Technical Analysis for Stock Investors: Watching the Channel for Resistance and Support
The concepts of resistance and support are critical to technical analysis the way tires are to cars. Stock investors can watch channel lines to glean important information. Where the rubber meets the road, you want to know where the price is going.
- Resistance is like the proverbial glass ceiling in the market’s world of price movement. As a price keeps moving up, how high can or will it go? That’s the $64,000 question, and technical analysts watch this closely. Breaking through resistance is considered a positive sign for the price, and the expectation is definitely bullish.

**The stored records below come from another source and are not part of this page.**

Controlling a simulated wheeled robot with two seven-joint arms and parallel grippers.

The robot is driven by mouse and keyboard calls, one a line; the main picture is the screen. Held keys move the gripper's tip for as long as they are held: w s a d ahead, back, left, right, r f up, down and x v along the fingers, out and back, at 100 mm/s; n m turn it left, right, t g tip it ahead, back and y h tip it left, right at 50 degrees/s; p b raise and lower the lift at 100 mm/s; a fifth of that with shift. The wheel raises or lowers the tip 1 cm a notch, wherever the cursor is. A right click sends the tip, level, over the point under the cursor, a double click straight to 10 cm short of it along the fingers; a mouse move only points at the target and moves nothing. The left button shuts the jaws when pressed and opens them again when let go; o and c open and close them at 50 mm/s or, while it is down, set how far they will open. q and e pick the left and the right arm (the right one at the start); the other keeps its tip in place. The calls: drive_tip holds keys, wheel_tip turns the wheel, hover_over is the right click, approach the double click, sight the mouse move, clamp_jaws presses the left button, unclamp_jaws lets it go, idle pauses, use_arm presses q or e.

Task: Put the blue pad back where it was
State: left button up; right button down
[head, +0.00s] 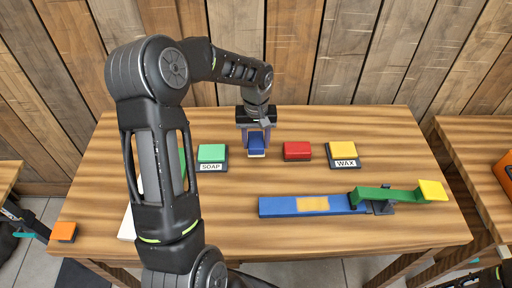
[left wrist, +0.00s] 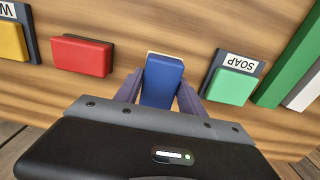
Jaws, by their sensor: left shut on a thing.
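The blue pad (head: 256,145) is between the fingers of my left gripper (head: 257,142), near the back of the table in the head view. It also shows in the left wrist view (left wrist: 162,82), where the fingers press on its two sides. A thin pale edge shows at the pad's far side; whether the pad touches the table, I cannot tell. The green pad on the SOAP plate (head: 212,153) is left of it, and a red pad (head: 297,150) is to its right. My right gripper is not in view.
A yellow pad on the WAX plate (head: 343,149) stands further right. A long blue bar (head: 280,206) with a tan patch and a green lever (head: 385,194) lies at the front right. An orange block (head: 64,231) sits at the left edge. My arm hides the table's left part.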

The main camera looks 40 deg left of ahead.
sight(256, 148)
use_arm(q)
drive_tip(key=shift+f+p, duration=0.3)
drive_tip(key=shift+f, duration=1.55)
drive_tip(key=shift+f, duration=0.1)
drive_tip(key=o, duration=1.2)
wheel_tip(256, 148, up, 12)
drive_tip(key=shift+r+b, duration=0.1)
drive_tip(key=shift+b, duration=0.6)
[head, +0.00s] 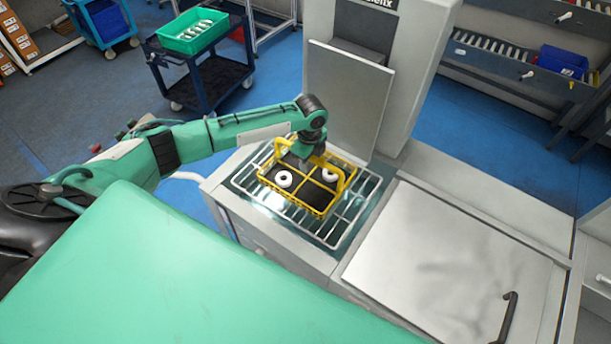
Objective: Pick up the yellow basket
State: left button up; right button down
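The yellow basket (318,212) is a divided tray with raised yellow handles at its sides. It sits on a metal rack (349,214) on the grey machine's work surface. A white ring-shaped part (284,178) lies in its left part, and a second white part (329,175) lies in its right part. My left gripper (304,160) points down at the far side of the basket, close to it. Its fingers are small and partly hidden, so I cannot tell whether they are open or touching the basket. My right gripper is out of view.
An upright grey panel (342,100) and the machine column (411,75) stand just behind the rack. A flat metal lid (450,262) with a black handle lies to the right. A dark cart (215,85) with a green bin (194,31) stands back left.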

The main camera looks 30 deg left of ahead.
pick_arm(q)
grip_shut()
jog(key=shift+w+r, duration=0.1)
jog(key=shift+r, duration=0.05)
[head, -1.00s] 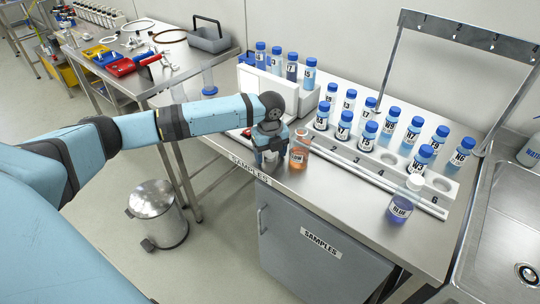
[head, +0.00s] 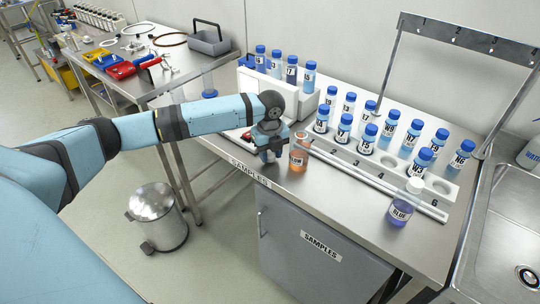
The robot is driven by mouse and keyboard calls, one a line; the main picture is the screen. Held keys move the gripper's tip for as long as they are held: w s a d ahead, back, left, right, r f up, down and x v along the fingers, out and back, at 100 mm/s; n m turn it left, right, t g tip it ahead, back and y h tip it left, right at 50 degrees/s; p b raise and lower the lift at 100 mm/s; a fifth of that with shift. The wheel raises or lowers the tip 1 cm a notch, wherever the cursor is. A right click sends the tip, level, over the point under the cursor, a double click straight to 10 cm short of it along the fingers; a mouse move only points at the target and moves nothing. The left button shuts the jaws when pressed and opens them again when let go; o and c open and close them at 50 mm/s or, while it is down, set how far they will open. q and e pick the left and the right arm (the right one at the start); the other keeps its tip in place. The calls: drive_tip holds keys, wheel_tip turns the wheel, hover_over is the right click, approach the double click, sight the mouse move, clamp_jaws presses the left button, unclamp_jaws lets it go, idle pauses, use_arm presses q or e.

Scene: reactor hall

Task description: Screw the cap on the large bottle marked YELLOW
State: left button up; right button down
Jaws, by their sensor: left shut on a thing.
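The large bottle with orange liquid (head: 298,158) stands upright near the front edge of the bench. Its label is partly readable and ends in "LOW"; its neck shows no cap that I can make out. My left gripper (head: 267,154) points down just left of this bottle, close beside it. It is shut on a small thing, likely the cap, which is mostly hidden by the fingers and wrist. My right gripper is not in view.
A BLUE bottle (head: 404,203) stands at the bench's front right. A white rack (head: 376,167) with several blue-capped bottles lies behind. A white box (head: 262,82) with more bottles is behind my wrist. A sink (head: 505,225) is at right.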

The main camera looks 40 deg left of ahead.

- Support is the lowest point or level that a price is trading at. When the price goes down and hits this level, it’s expected to bounce back, but what happens when it goes below the support level? It’s then considered a bearish sign, and technical analysts watch closely for a potential reversal even though they expect the price to head down.
- Channel lines are lines that are added to show both the peaks and troughs of the primary trend. The top line indicates resistance (of the price movement), and the lower line indicates support. Resistance and support form the trading range for the stock’s price. The channel can slope or point upward or downward, or go sideways.
Technical traders view the channel with interest because the assumption is that that the price will continue in the direction of the channel (between resistance and support) until technical indicators signal a change. Check out the channel below; it shows you how the price is range-bound. The emphasis on trends is to help you make more profitable decisions because you’re better off trading with the trend than not.
This is a good example of a channel for a particular stock. In this case, the stock is zigzagging downward, and toward the end of the channel, it indicates that the stock is getting more volatile as the stock’s price movement is outside the original channel lines. This tells the trader/investor to be cautious and on the lookout for opportunities or pitfalls (depending on your outlook for the stock).